Webinar Series on Child Development: Understanding and strengthening Parliament’s role and contribution to promoting and ensuring full child development
As part of a series of knowledge-sharing, capacity-building initiatives, Parliament and UNICEF South Africa have partnered to develop a programme focussing on Child Rights Governance, relevant to the work of Members of Parliament.
The first of the webinars was held on 15 November and provided an opportunity to discuss what progress has been made in advancing the equal and optimal development, protection and well-being of children. The purpose of the webinar series is to understand Parliament’s current role, and how it may be strengthened to contribute to increasing the proportion of children who, not only survive, but develop to their full potential to build South Africa’s human capital foundations.
The event was opened and closed by the Speaker of the National Assembly, Honourable Nosiviwe Mapisa-Nqakula, and the Chairperson of the National Council of Provinces, Honourable Amos Masondo, respectively. Informative and interesting inputs and presentations were made by participants, including an overview of Parliament’s role in advancing child development by the Chairperson of the Portfolio Committee on Social Development, and a status report on the rights of children by Professor Nic Spaull. Inputs by Statistics South Africa, the Children’s Institute and the Department of Social Development highlighted that, while much has been done since 1994, progress has been slow in reducing the proportion of children at risk of poor development. Approximately 60% of children, notably those falling into historically marginalised groups, experience multiple, co-occurring deprivations - they do not access the required combinations of services – health, nutrition, and education – to secure their development.
The second of the webinars was on Monday, 22 November and focused on how the current system can be strengthened through improved compliance with Government’s treaty and development responsibilities to realise children’s rights to develop to their full potential through the adoption of a national child rights governance system.

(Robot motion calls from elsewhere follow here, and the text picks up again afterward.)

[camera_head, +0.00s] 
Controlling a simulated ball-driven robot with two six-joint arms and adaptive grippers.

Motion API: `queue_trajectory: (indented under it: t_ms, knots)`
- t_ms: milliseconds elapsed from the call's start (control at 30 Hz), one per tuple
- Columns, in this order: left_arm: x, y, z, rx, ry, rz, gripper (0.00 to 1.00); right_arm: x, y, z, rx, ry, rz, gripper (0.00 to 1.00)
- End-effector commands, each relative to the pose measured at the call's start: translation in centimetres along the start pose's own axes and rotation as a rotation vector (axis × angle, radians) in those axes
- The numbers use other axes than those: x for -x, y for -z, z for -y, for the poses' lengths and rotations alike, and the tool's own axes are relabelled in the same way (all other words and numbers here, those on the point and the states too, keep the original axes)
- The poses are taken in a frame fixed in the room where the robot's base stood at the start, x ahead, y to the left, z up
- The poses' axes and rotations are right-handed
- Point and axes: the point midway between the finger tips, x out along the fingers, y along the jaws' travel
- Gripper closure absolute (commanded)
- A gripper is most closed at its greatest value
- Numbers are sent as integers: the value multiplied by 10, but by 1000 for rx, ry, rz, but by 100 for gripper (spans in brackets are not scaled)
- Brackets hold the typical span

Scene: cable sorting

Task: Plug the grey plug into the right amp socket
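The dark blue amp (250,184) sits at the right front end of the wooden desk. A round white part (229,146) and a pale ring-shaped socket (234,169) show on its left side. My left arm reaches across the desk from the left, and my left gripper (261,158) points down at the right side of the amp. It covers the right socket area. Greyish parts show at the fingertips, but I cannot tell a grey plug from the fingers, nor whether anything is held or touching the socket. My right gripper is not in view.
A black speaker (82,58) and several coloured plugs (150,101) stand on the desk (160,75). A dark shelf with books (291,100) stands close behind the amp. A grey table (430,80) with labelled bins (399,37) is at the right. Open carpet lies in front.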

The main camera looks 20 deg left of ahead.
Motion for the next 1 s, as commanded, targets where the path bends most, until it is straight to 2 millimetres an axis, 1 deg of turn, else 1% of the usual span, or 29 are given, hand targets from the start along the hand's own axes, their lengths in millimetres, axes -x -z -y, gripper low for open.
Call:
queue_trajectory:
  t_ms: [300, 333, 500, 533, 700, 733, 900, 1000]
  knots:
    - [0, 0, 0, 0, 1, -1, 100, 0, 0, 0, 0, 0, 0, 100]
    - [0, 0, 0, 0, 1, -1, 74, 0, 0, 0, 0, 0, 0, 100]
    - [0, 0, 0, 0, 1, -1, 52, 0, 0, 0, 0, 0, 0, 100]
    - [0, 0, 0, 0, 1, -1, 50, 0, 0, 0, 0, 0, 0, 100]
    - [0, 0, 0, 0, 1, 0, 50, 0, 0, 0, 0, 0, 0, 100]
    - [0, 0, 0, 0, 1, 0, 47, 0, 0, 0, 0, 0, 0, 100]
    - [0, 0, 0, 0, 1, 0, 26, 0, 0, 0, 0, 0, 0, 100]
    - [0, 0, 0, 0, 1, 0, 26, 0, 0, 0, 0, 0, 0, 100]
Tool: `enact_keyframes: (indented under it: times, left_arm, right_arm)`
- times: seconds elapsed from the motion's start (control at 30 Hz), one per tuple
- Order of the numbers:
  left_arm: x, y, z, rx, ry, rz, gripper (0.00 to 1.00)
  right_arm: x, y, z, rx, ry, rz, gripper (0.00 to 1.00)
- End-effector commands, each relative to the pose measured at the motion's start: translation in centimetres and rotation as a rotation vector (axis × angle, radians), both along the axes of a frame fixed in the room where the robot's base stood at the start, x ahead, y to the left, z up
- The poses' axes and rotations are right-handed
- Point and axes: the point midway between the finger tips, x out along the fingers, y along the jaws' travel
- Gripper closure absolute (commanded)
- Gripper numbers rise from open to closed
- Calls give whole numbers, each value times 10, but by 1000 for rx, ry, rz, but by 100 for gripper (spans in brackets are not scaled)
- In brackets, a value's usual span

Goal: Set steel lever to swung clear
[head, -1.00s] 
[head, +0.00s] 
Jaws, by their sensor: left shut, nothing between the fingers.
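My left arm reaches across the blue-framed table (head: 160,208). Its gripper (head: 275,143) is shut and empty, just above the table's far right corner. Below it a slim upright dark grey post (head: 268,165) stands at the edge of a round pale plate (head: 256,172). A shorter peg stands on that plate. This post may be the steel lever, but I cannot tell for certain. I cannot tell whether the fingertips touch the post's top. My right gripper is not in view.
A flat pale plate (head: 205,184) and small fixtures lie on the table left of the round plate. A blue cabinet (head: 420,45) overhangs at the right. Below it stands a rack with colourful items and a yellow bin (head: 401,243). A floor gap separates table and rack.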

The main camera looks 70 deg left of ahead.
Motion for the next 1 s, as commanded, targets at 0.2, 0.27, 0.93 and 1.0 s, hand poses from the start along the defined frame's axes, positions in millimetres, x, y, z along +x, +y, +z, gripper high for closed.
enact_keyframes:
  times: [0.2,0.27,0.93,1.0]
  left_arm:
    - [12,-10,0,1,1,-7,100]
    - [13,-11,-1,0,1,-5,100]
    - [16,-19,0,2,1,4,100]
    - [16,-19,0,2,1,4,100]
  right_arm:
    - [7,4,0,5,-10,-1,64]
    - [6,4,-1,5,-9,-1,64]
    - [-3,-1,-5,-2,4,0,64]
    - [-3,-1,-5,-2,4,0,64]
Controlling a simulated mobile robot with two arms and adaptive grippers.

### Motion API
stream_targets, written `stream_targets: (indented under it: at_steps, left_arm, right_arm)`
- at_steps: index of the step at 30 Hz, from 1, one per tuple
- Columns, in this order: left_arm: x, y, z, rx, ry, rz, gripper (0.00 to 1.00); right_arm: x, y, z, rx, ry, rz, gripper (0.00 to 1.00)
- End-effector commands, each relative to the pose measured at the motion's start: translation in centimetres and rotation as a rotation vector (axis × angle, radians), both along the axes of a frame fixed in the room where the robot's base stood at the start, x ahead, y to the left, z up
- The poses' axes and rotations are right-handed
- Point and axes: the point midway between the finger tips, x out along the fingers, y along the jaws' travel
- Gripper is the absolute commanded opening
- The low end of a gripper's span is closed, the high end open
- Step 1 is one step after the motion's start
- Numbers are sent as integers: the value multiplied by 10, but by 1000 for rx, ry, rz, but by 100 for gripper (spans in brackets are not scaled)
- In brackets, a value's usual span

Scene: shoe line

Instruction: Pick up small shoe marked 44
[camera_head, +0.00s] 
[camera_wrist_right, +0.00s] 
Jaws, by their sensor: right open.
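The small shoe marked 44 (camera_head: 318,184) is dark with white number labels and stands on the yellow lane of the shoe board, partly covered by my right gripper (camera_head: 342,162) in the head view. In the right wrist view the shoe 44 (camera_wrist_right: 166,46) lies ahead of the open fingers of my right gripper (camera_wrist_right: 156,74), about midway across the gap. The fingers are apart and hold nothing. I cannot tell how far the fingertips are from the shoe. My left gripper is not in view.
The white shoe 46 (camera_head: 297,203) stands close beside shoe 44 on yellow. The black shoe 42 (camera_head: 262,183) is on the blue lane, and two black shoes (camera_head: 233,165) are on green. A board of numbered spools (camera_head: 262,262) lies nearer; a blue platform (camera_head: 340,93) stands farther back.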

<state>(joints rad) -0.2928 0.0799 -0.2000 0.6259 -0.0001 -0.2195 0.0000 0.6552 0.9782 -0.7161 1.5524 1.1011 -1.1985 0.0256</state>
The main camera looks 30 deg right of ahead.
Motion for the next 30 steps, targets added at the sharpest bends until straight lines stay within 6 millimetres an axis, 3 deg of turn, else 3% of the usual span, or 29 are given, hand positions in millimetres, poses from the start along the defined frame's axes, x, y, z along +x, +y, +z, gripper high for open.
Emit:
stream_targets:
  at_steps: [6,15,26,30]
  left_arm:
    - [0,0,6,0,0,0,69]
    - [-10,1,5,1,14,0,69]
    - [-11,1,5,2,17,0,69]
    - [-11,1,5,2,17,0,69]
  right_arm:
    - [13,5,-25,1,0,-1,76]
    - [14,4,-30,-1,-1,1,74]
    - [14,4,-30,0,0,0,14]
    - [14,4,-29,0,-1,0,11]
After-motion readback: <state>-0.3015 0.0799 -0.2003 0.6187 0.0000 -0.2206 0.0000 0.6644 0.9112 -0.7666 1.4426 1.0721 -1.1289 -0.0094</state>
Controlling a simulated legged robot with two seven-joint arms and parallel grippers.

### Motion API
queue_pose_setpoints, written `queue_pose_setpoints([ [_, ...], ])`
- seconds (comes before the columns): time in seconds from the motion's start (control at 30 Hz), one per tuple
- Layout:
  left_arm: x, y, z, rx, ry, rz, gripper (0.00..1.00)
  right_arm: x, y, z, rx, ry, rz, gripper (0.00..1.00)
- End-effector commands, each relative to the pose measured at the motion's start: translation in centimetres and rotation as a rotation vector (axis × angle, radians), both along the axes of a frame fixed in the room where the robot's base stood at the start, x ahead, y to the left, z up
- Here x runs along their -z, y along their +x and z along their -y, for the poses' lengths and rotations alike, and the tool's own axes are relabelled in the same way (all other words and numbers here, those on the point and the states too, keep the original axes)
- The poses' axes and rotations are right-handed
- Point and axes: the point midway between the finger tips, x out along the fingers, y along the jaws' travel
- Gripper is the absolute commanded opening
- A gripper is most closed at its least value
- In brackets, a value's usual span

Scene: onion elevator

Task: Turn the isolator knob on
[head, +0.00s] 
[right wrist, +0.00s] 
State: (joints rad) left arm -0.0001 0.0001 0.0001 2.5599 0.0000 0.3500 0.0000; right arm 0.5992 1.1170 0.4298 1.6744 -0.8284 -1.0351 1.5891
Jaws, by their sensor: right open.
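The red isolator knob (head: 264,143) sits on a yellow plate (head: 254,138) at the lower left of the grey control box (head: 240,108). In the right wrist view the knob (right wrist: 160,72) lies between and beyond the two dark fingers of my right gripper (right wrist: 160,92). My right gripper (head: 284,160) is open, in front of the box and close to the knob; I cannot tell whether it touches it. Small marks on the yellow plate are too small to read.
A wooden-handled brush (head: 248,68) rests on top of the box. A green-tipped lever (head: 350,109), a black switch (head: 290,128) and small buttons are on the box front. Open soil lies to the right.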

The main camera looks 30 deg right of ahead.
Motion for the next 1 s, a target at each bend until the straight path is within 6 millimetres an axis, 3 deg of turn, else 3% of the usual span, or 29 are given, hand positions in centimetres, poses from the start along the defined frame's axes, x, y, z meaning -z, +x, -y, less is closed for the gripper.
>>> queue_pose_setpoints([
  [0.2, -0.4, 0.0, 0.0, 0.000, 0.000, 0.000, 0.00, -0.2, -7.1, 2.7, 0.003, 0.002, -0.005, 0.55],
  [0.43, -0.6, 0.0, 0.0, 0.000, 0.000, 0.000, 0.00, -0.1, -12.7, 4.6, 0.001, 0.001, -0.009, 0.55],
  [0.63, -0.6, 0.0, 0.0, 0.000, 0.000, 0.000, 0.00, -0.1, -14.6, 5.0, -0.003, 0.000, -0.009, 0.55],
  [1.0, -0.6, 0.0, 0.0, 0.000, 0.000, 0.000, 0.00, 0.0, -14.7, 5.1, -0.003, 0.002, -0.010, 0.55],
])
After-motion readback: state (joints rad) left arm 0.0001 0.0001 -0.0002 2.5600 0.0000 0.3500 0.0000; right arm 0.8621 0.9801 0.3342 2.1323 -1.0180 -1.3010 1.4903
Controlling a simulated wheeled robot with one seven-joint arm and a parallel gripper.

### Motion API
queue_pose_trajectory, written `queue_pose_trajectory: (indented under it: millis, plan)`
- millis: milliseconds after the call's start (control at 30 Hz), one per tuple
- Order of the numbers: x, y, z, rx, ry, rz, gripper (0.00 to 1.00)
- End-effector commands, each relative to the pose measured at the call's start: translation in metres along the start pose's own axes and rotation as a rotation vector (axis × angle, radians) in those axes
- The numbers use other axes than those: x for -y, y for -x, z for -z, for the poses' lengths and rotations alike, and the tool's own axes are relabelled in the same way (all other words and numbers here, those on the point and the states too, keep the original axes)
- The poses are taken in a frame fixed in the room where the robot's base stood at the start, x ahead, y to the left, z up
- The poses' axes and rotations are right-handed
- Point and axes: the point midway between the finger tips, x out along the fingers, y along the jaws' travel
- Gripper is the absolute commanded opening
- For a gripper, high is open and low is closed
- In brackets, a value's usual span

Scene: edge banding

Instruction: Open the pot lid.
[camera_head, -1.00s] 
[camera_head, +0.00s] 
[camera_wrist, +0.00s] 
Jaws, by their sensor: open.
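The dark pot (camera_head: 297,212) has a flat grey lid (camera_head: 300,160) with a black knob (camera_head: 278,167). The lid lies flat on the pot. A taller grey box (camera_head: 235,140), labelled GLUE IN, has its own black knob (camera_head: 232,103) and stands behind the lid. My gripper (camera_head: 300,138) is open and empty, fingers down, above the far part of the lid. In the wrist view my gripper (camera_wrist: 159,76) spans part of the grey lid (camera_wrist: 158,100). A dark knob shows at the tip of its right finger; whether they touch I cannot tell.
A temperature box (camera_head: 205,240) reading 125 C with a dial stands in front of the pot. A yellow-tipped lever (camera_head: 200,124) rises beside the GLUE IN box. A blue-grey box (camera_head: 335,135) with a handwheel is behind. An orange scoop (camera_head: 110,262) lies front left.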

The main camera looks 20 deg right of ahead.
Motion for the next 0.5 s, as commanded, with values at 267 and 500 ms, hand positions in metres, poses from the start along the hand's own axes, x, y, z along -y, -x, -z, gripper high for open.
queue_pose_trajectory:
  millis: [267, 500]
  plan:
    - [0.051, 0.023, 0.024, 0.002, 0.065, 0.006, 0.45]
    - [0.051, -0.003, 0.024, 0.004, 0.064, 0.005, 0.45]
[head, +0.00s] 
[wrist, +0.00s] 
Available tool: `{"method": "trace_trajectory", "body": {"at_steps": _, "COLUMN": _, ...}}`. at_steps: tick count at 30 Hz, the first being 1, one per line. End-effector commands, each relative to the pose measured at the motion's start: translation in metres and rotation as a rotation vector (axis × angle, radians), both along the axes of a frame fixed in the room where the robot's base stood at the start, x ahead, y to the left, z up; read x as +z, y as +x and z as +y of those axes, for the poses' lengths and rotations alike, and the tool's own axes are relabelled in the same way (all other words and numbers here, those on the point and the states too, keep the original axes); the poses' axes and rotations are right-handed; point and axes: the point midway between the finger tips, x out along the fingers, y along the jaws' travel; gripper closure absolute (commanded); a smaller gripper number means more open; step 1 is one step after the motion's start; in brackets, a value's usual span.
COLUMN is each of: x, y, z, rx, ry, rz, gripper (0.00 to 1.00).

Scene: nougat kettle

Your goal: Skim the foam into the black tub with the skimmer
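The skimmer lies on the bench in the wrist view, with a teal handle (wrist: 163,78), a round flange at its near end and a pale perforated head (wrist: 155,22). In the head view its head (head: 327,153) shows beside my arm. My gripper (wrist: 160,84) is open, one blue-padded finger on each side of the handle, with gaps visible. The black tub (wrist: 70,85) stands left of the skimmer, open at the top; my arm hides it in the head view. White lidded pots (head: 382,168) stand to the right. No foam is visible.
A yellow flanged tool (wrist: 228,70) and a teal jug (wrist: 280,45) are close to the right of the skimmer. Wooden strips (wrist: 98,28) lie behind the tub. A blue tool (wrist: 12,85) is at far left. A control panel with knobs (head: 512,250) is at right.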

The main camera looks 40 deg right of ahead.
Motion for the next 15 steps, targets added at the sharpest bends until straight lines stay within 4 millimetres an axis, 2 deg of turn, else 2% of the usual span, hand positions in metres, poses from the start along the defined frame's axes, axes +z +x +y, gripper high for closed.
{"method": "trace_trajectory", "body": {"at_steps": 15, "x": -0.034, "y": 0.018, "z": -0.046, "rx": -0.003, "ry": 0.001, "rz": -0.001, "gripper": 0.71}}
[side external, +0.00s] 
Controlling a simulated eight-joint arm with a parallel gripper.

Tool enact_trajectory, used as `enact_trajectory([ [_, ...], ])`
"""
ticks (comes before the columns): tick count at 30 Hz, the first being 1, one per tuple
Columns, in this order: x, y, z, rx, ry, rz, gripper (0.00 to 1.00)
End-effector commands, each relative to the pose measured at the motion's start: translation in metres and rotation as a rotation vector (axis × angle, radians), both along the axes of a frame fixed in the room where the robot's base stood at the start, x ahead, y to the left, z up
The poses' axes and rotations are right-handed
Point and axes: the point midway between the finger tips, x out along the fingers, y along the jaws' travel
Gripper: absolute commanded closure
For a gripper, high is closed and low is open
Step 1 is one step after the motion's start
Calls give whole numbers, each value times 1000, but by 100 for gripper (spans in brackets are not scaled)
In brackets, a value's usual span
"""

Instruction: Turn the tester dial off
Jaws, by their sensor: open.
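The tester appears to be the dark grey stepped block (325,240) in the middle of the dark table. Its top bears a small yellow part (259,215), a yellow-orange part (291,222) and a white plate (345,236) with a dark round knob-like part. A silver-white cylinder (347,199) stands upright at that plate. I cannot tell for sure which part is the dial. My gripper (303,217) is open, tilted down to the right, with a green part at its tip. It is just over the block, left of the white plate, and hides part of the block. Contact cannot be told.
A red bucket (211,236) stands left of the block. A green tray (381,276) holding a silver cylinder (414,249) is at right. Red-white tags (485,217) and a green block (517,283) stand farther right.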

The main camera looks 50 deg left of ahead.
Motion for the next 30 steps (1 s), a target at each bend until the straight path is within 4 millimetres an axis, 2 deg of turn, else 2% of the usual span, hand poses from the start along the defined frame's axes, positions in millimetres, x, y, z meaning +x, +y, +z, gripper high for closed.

Within this context, we reflected on the role of Parliament in strengthening the child rights system through improved implementation of the country’s treaty and development responsibilities across the national governance continuum. Inputs and presentations were made by, among others, the Chairperson of the Select Committee on Health and Social Services, Honourable Maurencia Gillion, the Department of International Relations and Cooperation, the Office of the High Commission for Human Rights (OHCHR), Professor Ann Skelton, the Center for Child Law and the South African Civil Society Coalition for Children’s Rights.